Tally the lines that include "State". Output the number only.

───── DATA LISTING ─────

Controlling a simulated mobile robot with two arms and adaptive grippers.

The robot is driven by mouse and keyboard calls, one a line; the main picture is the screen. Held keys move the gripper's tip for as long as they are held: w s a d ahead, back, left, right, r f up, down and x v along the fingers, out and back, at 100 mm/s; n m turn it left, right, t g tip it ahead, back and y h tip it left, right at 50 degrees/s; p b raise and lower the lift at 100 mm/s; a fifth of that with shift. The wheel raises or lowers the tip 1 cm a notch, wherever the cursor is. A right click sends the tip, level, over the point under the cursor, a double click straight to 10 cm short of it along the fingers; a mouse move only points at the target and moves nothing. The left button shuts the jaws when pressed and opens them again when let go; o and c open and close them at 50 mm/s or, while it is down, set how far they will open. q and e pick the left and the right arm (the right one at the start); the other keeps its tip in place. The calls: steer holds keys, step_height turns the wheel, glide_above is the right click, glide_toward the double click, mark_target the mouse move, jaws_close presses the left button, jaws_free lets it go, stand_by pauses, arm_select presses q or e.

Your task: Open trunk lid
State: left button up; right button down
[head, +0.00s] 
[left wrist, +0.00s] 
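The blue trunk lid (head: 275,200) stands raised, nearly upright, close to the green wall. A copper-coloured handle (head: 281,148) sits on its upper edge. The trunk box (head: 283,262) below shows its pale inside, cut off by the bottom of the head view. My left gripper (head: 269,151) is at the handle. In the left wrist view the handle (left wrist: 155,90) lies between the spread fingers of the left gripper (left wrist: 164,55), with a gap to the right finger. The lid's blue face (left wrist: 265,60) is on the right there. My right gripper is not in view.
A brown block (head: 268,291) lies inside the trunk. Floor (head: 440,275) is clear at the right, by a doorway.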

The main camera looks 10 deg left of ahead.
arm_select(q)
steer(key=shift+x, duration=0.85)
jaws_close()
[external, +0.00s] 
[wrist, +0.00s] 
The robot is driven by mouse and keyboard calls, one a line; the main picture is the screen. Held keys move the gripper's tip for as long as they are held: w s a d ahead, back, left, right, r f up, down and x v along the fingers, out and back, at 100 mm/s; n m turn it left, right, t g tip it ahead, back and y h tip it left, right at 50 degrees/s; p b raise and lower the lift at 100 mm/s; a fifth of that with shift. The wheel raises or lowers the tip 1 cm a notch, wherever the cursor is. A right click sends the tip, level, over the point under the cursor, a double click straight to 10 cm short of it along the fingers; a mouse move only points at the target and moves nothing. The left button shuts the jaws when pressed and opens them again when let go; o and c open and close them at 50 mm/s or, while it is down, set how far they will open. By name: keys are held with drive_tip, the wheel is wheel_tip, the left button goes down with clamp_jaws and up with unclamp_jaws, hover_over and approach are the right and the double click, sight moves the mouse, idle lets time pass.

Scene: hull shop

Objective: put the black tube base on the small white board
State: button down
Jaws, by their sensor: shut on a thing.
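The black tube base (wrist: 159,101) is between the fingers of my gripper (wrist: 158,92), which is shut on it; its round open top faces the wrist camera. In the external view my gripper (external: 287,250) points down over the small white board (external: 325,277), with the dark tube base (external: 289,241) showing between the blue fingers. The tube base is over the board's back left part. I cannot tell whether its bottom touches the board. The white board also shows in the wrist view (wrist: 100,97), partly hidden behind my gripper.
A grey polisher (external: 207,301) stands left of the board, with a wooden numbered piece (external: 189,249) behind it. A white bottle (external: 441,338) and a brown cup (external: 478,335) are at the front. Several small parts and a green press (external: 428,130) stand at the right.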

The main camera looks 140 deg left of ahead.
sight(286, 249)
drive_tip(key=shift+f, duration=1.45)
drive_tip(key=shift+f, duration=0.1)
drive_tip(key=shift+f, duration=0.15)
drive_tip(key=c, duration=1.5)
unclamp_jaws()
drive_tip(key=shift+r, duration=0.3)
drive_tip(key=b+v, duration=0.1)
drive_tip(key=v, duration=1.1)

─────

SOLUTION FOR THIS TASK:
2